- _AIM_:
For the data below, work out how many lines contain the word "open" and supply only that number.

---------- PROVIDED DATA

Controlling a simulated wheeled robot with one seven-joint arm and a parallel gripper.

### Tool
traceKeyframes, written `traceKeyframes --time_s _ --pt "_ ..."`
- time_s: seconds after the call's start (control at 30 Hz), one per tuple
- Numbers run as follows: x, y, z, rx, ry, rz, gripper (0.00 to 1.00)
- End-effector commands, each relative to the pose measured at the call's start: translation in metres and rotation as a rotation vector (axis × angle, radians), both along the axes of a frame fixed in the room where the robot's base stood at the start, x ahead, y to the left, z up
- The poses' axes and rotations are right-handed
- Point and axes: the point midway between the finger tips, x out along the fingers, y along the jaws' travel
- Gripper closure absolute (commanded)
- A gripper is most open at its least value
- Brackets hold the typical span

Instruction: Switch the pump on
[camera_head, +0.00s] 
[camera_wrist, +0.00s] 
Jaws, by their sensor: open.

--------------------

- _ANSWER_:
2